* _SET PROBLEM_
Would you write out the entries below, every one of them, exactly?

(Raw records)

## START

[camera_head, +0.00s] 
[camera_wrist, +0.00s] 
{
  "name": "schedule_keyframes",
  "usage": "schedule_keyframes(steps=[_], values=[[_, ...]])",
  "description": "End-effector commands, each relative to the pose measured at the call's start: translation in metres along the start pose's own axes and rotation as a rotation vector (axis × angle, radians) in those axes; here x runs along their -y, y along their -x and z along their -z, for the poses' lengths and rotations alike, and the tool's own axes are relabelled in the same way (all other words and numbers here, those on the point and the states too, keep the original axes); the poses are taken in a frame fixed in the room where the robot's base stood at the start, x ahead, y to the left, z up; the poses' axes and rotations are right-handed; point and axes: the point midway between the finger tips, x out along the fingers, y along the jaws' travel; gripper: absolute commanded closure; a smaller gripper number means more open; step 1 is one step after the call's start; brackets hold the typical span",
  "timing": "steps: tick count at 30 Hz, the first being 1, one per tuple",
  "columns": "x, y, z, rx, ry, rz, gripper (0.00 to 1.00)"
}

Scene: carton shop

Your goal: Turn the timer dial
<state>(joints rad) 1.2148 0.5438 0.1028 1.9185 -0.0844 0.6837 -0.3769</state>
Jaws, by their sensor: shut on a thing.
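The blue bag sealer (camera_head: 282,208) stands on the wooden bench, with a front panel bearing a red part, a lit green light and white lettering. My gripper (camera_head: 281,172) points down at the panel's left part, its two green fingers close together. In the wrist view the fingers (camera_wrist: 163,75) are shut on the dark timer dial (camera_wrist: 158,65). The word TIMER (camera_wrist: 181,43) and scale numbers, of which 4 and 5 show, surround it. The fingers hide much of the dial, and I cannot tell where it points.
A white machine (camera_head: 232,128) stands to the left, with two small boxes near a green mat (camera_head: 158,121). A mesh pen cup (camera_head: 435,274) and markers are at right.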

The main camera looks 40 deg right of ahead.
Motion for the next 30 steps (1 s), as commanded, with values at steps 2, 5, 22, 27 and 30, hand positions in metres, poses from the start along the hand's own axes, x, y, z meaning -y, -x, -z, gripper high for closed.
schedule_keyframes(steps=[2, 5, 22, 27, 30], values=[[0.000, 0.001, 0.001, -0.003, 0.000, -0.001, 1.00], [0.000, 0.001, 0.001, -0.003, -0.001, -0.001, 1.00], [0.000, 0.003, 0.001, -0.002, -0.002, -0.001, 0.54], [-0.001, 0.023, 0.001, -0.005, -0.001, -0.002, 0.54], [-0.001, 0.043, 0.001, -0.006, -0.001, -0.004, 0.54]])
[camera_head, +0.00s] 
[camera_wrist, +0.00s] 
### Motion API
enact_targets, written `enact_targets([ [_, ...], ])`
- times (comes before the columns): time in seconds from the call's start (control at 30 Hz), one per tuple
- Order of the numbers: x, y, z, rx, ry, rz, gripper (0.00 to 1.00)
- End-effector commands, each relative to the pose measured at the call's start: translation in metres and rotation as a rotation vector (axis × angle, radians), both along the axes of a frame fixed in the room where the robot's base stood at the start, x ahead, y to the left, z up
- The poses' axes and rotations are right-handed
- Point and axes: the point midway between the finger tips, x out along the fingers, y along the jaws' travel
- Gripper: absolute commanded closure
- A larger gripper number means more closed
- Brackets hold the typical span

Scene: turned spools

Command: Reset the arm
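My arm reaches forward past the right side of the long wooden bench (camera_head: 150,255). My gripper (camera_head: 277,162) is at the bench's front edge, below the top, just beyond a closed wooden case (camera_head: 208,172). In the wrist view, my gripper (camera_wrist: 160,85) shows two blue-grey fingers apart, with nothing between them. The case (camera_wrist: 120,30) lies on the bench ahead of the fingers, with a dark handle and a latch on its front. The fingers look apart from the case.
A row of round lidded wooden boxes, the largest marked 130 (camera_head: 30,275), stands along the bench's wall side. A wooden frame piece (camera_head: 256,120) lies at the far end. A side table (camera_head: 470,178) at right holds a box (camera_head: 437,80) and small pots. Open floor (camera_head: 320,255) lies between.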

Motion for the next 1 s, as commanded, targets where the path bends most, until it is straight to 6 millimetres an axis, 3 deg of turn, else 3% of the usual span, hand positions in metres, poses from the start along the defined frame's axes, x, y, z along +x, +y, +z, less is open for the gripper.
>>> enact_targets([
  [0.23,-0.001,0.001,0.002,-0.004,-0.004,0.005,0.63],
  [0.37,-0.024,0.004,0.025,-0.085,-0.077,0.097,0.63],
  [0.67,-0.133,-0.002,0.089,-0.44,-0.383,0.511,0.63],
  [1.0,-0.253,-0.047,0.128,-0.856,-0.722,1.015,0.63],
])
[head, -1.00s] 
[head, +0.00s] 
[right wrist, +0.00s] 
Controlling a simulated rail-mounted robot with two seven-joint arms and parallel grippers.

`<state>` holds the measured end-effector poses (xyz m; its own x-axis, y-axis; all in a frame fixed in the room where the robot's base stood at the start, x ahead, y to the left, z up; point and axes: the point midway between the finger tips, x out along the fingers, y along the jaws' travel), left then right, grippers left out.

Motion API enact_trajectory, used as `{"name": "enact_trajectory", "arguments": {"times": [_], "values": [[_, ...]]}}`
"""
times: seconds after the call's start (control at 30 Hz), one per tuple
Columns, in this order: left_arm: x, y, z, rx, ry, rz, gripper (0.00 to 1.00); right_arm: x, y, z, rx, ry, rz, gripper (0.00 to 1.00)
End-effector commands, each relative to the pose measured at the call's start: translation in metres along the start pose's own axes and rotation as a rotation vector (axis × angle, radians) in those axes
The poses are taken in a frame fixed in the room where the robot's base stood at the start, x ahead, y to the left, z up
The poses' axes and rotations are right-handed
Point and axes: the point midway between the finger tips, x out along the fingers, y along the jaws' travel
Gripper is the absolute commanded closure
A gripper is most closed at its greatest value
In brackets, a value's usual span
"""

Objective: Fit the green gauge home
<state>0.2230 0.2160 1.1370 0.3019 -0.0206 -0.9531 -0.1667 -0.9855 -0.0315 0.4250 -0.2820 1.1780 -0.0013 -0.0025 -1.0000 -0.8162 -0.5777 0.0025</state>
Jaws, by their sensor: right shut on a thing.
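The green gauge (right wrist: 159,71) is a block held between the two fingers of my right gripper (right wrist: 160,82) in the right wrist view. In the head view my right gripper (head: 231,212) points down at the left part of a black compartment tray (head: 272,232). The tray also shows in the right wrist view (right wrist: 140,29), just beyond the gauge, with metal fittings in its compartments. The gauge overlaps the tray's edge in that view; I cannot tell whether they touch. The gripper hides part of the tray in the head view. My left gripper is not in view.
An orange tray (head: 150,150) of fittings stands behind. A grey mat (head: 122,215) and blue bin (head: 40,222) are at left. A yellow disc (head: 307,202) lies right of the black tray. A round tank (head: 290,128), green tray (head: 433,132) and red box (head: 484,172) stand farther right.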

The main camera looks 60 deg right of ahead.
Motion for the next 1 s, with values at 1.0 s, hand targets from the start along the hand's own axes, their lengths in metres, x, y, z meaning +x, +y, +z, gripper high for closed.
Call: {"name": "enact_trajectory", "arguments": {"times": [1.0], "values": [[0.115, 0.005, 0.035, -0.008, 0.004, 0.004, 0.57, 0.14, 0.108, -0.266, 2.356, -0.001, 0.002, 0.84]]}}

## END

* _ANSWER IN FULL_
[camera_head, +0.00s] 
[camera_wrist, +0.00s] 
{
  "name": "schedule_keyframes",
  "usage": "schedule_keyframes(steps=[_], values=[[_, ...]])",
  "description": "End-effector commands, each relative to the pose measured at the call's start: translation in metres along the start pose's own axes and rotation as a rotation vector (axis × angle, radians) in those axes; here x runs along their -y, y along their -x and z along their -z, for the poses' lengths and rotations alike, and the tool's own axes are relabelled in the same way (all other words and numbers here, those on the point and the states too, keep the original axes); the poses are taken in a frame fixed in the room where the robot's base stood at the start, x ahead, y to the left, z up; the poses' axes and rotations are right-handed; point and axes: the point midway between the finger tips, x out along the fingers, y along the jaws' travel; gripper: absolute commanded closure; a smaller gripper number means more open; step 1 is one step after the call's start; brackets hold the typical span",
  "timing": "steps: tick count at 30 Hz, the first being 1, one per tuple",
  "columns": "x, y, z, rx, ry, rz, gripper (0.00 to 1.00)"
}

Scene: carton shop

Your goal: Turn the timer dial
<state>(joints rad) 1.2148 0.5438 0.1028 1.9185 -0.0844 0.6837 -0.3769</state>
Jaws, by their sensor: shut on a thing.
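The blue bag sealer (camera_head: 282,208) stands on the wooden bench, with a front panel bearing a red part, a lit green light and white lettering. My gripper (camera_head: 281,172) points down at the panel's left part, its two green fingers close together. In the wrist view the fingers (camera_wrist: 163,75) are shut on the dark timer dial (camera_wrist: 158,65). The word TIMER (camera_wrist: 181,43) and scale numbers, of which 4 and 5 show, surround it. The fingers hide much of the dial, and I cannot tell where it points.
A white machine (camera_head: 232,128) stands to the left, with two small boxes near a green mat (camera_head: 158,121). A mesh pen cup (camera_head: 435,274) and markers are at right.

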The main camera looks 40 deg right of ahead.
Motion for the next 30 steps (1 s), as commanded, with values at steps 2, 5, 22, 27 and 30, hand positions in metres, poses from the start along the hand's own axes, x, y, z meaning -y, -x, -z, gripper high for closed.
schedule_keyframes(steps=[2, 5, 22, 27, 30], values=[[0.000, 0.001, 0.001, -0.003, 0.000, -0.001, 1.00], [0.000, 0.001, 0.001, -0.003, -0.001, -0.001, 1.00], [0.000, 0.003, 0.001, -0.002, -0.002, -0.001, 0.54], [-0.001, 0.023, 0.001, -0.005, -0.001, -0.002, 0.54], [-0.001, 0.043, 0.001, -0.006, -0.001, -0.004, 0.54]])
[camera_head, +0.00s] 
[camera_wrist, +0.00s] 
### Motion API
enact_targets, written `enact_targets([ [_, ...], ])`
- times (comes before the columns): time in seconds from the call's start (control at 30 Hz), one per tuple
- Order of the numbers: x, y, z, rx, ry, rz, gripper (0.00 to 1.00)
- End-effector commands, each relative to the pose measured at the call's start: translation in metres and rotation as a rotation vector (axis × angle, radians), both along the axes of a frame fixed in the room where the robot's base stood at the start, x ahead, y to the left, z up
- The poses' axes and rotations are right-handed
- Point and axes: the point midway between the finger tips, x out along the fingers, y along the jaws' travel
- Gripper: absolute commanded closure
- A larger gripper number means more closed
- Brackets hold the typical span

Scene: turned spools

Command: Reset the arm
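My arm reaches forward past the right side of the long wooden bench (camera_head: 150,255). My gripper (camera_head: 277,162) is at the bench's front edge, below the top, just beyond a closed wooden case (camera_head: 208,172). In the wrist view, my gripper (camera_wrist: 160,85) shows two blue-grey fingers apart, with nothing between them. The case (camera_wrist: 120,30) lies on the bench ahead of the fingers, with a dark handle and a latch on its front. The fingers look apart from the case.
A row of round lidded wooden boxes, the largest marked 130 (camera_head: 30,275), stands along the bench's wall side. A wooden frame piece (camera_head: 256,120) lies at the far end. A side table (camera_head: 470,178) at right holds a box (camera_head: 437,80) and small pots. Open floor (camera_head: 320,255) lies between.

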Motion for the next 1 s, as commanded, targets where the path bends most, until it is straight to 6 millimetres an axis, 3 deg of turn, else 3% of the usual span, hand positions in metres, poses from the start along the defined frame's axes, x, y, z along +x, +y, +z, less is open for the gripper.
>>> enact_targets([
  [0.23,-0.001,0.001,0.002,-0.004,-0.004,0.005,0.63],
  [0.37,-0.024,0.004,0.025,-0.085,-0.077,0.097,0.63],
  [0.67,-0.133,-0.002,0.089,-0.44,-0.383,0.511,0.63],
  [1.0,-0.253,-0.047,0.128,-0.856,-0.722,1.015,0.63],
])
[head, -1.00s] 
[head, +0.00s] 
[right wrist, +0.00s] 
Controlling a simulated rail-mounted robot with two seven-joint arms and parallel grippers.

`<state>` holds the measured end-effector poses (xyz m; its own x-axis, y-axis; all in a frame fixed in the room where the robot's base stood at the start, x ahead, y to the left, z up; point and axes: the point midway between the finger tips, x out along the fingers, y along the jaws' travel), left then right, grippers left out.

Motion API enact_trajectory, used as `{"name": "enact_trajectory", "arguments": {"times": [_], "values": [[_, ...]]}}`
"""
times: seconds after the call's start (control at 30 Hz), one per tuple
Columns, in this order: left_arm: x, y, z, rx, ry, rz, gripper (0.00 to 1.00); right_arm: x, y, z, rx, ry, rz, gripper (0.00 to 1.00)
End-effector commands, each relative to the pose measured at the call's start: translation in metres along the start pose's own axes and rotation as a rotation vector (axis × angle, radians) in those axes
The poses are taken in a frame fixed in the room where the robot's base stood at the start, x ahead, y to the left, z up
The poses' axes and rotations are right-handed
Point and axes: the point midway between the finger tips, x out along the fingers, y along the jaws' travel
Gripper is the absolute commanded closure
A gripper is most closed at its greatest value
In brackets, a value's usual span
"""

Objective: Fit the green gauge home
<state>0.2230 0.2160 1.1370 0.3019 -0.0206 -0.9531 -0.1667 -0.9855 -0.0315 0.4250 -0.2820 1.1780 -0.0013 -0.0025 -1.0000 -0.8162 -0.5777 0.0025</state>
Jaws, by their sensor: right shut on a thing.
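The green gauge (right wrist: 159,71) is a block held between the two fingers of my right gripper (right wrist: 160,82) in the right wrist view. In the head view my right gripper (head: 231,212) points down at the left part of a black compartment tray (head: 272,232). The tray also shows in the right wrist view (right wrist: 140,29), just beyond the gauge, with metal fittings in its compartments. The gauge overlaps the tray's edge in that view; I cannot tell whether they touch. The gripper hides part of the tray in the head view. My left gripper is not in view.
An orange tray (head: 150,150) of fittings stands behind. A grey mat (head: 122,215) and blue bin (head: 40,222) are at left. A yellow disc (head: 307,202) lies right of the black tray. A round tank (head: 290,128), green tray (head: 433,132) and red box (head: 484,172) stand farther right.

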The main camera looks 60 deg right of ahead.
Motion for the next 1 s, with values at 1.0 s, hand targets from the start along the hand's own axes, their lengths in metres, x, y, z meaning +x, +y, +z, gripper high for closed.
Call: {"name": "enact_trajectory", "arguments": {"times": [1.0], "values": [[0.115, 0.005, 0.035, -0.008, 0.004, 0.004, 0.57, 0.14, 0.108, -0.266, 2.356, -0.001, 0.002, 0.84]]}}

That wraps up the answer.